> _What to do_: Your task is to transcribe the data in full.

> _Dataset content_:
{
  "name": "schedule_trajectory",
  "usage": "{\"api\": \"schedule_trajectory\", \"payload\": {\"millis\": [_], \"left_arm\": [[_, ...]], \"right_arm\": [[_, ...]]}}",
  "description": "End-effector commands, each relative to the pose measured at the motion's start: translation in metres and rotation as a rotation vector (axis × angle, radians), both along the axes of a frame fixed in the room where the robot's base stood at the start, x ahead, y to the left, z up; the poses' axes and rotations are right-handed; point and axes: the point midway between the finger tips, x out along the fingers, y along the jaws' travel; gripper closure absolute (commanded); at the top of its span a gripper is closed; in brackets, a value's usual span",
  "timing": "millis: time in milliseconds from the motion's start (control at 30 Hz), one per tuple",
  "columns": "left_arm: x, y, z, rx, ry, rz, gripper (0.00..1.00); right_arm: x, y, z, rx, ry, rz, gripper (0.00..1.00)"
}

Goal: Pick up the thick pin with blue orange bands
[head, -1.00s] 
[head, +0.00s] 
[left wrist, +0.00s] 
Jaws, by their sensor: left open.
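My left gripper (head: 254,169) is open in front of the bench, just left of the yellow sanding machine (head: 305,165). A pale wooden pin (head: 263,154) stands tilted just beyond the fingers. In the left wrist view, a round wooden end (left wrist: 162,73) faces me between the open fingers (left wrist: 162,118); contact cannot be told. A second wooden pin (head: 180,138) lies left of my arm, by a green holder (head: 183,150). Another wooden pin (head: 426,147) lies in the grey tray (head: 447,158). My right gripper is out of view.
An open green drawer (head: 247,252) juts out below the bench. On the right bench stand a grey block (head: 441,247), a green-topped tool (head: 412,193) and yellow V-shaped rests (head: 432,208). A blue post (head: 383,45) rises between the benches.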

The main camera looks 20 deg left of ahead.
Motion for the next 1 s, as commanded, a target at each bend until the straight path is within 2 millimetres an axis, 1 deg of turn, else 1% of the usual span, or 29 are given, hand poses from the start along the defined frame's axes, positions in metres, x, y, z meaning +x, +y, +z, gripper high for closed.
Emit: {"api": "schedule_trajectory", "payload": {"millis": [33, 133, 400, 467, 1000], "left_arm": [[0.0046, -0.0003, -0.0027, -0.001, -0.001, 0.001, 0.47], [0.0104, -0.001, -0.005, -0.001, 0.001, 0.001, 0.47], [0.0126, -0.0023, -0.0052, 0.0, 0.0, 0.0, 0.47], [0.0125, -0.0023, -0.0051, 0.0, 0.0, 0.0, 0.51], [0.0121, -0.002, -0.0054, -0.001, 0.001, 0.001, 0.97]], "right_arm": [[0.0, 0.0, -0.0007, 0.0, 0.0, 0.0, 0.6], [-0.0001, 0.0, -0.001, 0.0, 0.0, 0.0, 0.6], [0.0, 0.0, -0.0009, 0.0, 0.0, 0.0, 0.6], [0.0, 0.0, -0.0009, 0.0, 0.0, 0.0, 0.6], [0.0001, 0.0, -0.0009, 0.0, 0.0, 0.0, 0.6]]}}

> _Answer for this exercise_:
{
  "name": "schedule_trajectory",
  "usage": "{\"api\": \"schedule_trajectory\", \"payload\": {\"millis\": [_], \"left_arm\": [[_, ...]], \"right_arm\": [[_, ...]]}}",
  "description": "End-effector commands, each relative to the pose measured at the motion's start: translation in metres and rotation as a rotation vector (axis × angle, radians), both along the axes of a frame fixed in the room where the robot's base stood at the start, x ahead, y to the left, z up; the poses' axes and rotations are right-handed; point and axes: the point midway between the finger tips, x out along the fingers, y along the jaws' travel; gripper closure absolute (commanded); at the top of its span a gripper is closed; in brackets, a value's usual span",
  "timing": "millis: time in milliseconds from the motion's start (control at 30 Hz), one per tuple",
  "columns": "left_arm: x, y, z, rx, ry, rz, gripper (0.00..1.00); right_arm: x, y, z, rx, ry, rz, gripper (0.00..1.00)"
}

Goal: Pick up the thick pin with blue orange bands
[head, -1.00s] 
[head, +0.00s] 
[left wrist, +0.00s] 
Jaws, by their sensor: left open.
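My left gripper (head: 254,169) is open in front of the bench, just left of the yellow sanding machine (head: 305,165). A pale wooden pin (head: 263,154) stands tilted just beyond the fingers. In the left wrist view, a round wooden end (left wrist: 162,73) faces me between the open fingers (left wrist: 162,118); contact cannot be told. A second wooden pin (head: 180,138) lies left of my arm, by a green holder (head: 183,150). Another wooden pin (head: 426,147) lies in the grey tray (head: 447,158). My right gripper is out of view.
An open green drawer (head: 247,252) juts out below the bench. On the right bench stand a grey block (head: 441,247), a green-topped tool (head: 412,193) and yellow V-shaped rests (head: 432,208). A blue post (head: 383,45) rises between the benches.

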The main camera looks 20 deg left of ahead.
Motion for the next 1 s, as commanded, a target at each bend until the straight path is within 2 millimetres an axis, 1 deg of turn, else 1% of the usual span, or 29 are given, hand poses from the start along the defined frame's axes, positions in metres, x, y, z meaning +x, +y, +z, gripper high for closed.
Emit: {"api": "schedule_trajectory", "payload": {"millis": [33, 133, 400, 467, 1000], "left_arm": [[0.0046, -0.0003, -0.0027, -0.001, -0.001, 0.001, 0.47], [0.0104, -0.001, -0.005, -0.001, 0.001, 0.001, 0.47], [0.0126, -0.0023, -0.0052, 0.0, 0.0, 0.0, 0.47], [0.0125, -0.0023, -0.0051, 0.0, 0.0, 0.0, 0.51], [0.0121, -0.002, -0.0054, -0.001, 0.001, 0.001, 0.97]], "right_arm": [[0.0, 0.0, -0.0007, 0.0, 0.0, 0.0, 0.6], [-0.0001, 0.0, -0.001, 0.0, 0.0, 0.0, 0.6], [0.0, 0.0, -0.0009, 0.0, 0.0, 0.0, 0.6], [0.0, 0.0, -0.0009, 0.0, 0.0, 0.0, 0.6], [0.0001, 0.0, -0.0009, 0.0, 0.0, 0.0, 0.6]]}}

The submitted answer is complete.